Among the lines below, keep only those from the one containing "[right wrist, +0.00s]" through the one containing "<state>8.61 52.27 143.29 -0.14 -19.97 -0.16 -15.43", and reproduce them exactly.

START Supplied entries

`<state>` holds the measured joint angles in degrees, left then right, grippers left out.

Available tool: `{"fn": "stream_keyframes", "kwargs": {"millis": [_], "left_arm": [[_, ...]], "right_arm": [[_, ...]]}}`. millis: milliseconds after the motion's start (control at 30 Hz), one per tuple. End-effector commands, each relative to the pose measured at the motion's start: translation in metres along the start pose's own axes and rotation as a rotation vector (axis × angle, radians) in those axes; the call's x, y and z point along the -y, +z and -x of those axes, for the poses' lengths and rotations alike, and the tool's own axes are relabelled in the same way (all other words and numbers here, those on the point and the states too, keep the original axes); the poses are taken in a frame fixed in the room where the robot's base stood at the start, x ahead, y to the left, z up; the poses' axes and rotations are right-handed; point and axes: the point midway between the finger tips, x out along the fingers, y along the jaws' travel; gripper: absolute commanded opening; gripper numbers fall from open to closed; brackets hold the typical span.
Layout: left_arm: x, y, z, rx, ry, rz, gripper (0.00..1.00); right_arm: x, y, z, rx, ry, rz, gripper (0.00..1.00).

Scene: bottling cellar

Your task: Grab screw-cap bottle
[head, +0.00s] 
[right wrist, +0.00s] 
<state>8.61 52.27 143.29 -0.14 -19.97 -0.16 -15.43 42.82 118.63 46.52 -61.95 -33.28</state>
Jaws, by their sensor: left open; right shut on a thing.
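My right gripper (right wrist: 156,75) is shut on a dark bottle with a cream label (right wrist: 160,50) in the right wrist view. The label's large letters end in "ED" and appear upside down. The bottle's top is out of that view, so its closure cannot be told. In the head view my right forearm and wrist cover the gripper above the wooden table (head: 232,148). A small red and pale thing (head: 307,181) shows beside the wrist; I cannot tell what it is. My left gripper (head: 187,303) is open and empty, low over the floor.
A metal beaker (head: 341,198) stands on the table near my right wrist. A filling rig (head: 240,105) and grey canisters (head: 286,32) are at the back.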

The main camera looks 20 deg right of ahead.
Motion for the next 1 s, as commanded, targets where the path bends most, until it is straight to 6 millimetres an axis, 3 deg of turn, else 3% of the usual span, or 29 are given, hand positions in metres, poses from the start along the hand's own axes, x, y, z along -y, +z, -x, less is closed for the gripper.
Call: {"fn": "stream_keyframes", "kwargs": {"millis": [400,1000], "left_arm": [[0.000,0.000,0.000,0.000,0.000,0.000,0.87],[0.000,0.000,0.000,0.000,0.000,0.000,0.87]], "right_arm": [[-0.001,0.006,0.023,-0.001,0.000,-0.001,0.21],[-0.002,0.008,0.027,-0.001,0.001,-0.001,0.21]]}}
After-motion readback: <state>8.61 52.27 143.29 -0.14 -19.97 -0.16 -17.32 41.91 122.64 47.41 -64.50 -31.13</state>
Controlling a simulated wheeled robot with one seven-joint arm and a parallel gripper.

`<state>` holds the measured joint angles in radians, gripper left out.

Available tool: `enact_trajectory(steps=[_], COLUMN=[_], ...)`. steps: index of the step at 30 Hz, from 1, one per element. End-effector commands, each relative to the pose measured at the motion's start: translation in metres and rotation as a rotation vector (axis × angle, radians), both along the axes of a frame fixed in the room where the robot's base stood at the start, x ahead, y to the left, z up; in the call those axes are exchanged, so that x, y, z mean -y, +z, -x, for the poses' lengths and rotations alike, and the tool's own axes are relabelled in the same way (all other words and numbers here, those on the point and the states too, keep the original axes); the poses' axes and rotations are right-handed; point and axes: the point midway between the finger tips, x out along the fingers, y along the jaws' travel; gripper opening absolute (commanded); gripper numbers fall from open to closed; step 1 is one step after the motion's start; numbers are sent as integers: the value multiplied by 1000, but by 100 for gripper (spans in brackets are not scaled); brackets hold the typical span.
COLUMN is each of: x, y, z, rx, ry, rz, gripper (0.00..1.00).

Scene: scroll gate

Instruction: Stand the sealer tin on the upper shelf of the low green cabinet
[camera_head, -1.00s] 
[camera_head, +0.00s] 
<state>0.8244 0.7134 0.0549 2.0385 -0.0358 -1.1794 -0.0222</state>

END Supplied entries

• [Result of the exercise]:
[right wrist, +0.00s] 
<state>8.61 52.27 143.29 -0.14 -19.97 -0.16 -15.43 42.82 118.63 46.52 -61.95 -33.28</state>

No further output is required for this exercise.